__What to work on__: Reproduce exactly the lines from the one containing "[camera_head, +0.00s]" through the one containing "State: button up", both included, and nothing else.

__Data in this exercise__:
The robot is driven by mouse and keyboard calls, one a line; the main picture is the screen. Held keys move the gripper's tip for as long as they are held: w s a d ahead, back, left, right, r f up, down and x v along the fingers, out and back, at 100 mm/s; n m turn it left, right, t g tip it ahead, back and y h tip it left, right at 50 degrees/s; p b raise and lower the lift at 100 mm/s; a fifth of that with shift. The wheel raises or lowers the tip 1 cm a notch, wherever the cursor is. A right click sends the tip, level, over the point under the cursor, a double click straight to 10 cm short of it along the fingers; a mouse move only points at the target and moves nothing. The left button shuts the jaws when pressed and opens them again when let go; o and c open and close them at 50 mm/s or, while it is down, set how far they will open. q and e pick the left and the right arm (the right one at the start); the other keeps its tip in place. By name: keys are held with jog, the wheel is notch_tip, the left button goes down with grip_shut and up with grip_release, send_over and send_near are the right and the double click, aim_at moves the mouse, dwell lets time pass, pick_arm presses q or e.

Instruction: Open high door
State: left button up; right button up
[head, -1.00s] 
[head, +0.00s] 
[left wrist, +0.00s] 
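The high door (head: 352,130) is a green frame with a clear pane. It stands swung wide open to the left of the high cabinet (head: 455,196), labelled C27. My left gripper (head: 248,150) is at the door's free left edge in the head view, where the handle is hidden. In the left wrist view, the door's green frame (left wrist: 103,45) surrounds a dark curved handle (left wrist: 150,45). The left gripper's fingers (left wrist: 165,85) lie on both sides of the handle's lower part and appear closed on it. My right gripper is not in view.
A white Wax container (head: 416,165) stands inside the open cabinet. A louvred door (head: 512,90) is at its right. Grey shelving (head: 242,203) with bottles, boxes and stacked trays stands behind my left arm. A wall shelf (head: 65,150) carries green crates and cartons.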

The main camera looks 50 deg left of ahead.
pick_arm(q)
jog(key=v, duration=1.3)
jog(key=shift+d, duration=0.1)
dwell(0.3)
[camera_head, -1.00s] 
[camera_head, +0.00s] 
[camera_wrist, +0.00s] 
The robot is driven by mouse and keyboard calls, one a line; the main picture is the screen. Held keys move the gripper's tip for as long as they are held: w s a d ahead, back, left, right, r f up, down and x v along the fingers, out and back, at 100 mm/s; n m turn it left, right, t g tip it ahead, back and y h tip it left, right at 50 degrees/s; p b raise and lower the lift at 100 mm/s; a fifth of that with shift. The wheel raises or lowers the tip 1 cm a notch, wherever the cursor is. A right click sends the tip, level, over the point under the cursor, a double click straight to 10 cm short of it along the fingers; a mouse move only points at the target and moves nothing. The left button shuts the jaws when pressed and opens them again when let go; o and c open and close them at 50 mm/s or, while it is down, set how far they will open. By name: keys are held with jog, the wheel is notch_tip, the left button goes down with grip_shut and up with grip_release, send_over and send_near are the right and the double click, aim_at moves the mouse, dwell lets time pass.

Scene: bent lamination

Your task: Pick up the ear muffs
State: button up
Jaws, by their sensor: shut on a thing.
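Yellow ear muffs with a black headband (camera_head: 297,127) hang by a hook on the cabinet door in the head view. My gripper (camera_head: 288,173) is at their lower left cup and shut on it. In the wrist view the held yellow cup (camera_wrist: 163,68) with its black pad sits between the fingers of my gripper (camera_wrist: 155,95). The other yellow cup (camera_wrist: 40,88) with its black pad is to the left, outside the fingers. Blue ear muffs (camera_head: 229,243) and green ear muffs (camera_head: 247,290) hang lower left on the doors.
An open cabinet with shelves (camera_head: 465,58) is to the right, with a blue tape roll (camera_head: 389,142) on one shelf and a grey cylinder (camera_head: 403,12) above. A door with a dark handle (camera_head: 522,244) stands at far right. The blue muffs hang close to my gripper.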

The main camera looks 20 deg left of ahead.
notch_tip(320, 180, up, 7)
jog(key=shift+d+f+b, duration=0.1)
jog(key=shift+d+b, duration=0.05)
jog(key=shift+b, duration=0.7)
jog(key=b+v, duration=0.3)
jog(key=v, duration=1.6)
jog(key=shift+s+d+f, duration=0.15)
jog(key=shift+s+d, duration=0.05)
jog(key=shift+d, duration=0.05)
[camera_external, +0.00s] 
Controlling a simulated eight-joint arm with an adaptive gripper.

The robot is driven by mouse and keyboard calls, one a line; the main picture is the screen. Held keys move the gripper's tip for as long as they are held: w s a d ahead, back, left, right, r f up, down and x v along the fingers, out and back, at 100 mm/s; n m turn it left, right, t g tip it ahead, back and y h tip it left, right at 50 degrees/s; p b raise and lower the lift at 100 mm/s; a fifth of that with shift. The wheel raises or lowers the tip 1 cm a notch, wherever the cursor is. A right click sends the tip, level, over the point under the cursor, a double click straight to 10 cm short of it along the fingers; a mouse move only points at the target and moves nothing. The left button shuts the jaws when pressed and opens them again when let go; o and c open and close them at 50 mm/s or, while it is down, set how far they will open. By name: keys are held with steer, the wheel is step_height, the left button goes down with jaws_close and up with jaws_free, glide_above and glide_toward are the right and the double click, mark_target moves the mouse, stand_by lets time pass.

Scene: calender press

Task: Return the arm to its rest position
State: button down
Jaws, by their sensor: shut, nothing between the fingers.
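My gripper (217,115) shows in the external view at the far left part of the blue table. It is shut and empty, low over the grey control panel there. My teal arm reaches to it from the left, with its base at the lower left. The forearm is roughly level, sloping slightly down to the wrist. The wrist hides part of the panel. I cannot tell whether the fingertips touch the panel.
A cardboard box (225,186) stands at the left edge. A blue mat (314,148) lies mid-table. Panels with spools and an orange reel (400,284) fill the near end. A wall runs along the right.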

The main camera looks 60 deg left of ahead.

__Result__:
[camera_head, +0.00s] 
[camera_wrist, +0.00s] 
The robot is driven by mouse and keyboard calls, one a line; the main picture is the screen. Held keys move the gripper's tip for as long as they are held: w s a d ahead, back, left, right, r f up, down and x v along the fingers, out and back, at 100 mm/s; n m turn it left, right, t g tip it ahead, back and y h tip it left, right at 50 degrees/s; p b raise and lower the lift at 100 mm/s; a fifth of that with shift. The wheel raises or lowers the tip 1 cm a notch, wherever the cursor is. A right click sends the tip, level, over the point under the cursor, a double click straight to 10 cm short of it along the fingers; a mouse move only points at the target and moves nothing. The left button shuts the jaws when pressed and opens them again when let go; o and c open and close them at 50 mm/s or, while it is down, set how far they will open. By name: keys are held with jog, the wheel is notch_tip, the left button goes down with grip_shut and up with grip_release, send_over and send_near are the right and the double click, aim_at moves the mouse, dwell lets time pass.

Scene: bent lamination

Your task: Pick up the ear muffs
State: button up

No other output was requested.